[Stored items from a collection]
====================
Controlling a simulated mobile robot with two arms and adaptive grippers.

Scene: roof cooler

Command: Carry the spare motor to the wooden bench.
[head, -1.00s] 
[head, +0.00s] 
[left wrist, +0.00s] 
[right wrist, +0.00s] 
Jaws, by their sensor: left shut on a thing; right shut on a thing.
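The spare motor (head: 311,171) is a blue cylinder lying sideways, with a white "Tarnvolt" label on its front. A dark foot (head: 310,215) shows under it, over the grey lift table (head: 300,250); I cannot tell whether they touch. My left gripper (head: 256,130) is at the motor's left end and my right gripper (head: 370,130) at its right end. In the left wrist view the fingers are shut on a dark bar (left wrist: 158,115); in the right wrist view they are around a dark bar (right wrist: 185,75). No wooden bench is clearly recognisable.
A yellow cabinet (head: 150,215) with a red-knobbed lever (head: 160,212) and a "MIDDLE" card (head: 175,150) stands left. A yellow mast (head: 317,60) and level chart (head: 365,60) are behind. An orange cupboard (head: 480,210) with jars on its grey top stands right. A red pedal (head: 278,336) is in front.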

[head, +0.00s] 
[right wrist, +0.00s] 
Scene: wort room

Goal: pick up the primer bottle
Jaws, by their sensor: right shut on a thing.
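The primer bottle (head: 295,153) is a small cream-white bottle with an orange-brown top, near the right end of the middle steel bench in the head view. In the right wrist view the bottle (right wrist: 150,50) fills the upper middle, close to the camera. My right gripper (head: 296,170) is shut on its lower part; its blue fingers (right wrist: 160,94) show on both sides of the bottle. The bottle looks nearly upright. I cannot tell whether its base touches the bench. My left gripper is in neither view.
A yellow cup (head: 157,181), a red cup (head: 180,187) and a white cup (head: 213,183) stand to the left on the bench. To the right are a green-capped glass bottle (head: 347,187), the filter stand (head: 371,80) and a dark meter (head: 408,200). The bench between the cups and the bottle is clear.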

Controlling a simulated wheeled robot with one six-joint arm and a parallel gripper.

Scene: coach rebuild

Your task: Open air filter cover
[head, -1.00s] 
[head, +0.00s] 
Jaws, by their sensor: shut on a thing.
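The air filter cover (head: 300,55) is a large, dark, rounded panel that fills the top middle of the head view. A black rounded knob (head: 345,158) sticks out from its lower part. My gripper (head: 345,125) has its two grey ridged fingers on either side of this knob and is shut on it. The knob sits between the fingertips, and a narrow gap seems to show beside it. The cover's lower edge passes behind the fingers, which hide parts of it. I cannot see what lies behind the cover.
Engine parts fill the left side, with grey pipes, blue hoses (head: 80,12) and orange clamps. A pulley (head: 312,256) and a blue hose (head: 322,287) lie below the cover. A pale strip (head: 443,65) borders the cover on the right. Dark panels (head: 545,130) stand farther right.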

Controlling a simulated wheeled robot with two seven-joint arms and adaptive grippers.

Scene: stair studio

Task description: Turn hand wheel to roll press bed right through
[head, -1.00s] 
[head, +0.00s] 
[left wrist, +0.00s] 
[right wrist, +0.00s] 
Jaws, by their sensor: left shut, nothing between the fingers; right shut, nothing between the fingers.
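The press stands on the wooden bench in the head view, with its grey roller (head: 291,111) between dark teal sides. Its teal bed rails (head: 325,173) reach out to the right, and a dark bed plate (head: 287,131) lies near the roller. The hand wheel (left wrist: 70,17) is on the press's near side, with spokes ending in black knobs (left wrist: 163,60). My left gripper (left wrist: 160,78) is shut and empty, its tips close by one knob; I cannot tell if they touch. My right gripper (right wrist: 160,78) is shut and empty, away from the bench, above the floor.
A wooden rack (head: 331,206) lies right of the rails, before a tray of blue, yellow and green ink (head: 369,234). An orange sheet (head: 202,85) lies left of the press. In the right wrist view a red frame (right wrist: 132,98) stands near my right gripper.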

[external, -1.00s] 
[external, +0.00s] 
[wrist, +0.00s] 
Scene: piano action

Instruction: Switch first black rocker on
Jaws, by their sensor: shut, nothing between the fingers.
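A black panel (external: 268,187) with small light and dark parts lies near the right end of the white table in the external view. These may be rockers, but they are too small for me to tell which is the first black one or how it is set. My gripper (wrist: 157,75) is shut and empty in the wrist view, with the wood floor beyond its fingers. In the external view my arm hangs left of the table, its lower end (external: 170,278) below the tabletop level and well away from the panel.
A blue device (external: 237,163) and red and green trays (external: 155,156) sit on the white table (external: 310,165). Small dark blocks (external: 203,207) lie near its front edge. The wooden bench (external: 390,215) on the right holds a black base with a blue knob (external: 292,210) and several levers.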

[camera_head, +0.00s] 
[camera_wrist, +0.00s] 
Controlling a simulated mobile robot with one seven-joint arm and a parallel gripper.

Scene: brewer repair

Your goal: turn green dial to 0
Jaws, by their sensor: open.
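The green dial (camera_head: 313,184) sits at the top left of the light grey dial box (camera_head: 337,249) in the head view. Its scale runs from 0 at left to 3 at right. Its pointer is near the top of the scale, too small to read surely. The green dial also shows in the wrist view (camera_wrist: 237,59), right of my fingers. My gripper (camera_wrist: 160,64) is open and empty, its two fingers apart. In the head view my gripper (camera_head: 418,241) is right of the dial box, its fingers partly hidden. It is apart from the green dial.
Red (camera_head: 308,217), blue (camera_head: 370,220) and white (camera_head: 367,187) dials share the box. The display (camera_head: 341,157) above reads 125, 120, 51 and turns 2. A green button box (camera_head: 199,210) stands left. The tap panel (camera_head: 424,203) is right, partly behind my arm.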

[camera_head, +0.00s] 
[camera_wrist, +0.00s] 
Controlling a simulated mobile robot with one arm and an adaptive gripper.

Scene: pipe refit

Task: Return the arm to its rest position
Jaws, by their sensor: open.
====================
» **Task to carry out**: Using the listing above, return all lines where the word "arms" occurs.

» **The result**:
Controlling a simulated mobile robot with two arms and adaptive grippers.
Controlling a simulated wheeled robot with two seven-joint arms and adaptive grippers.

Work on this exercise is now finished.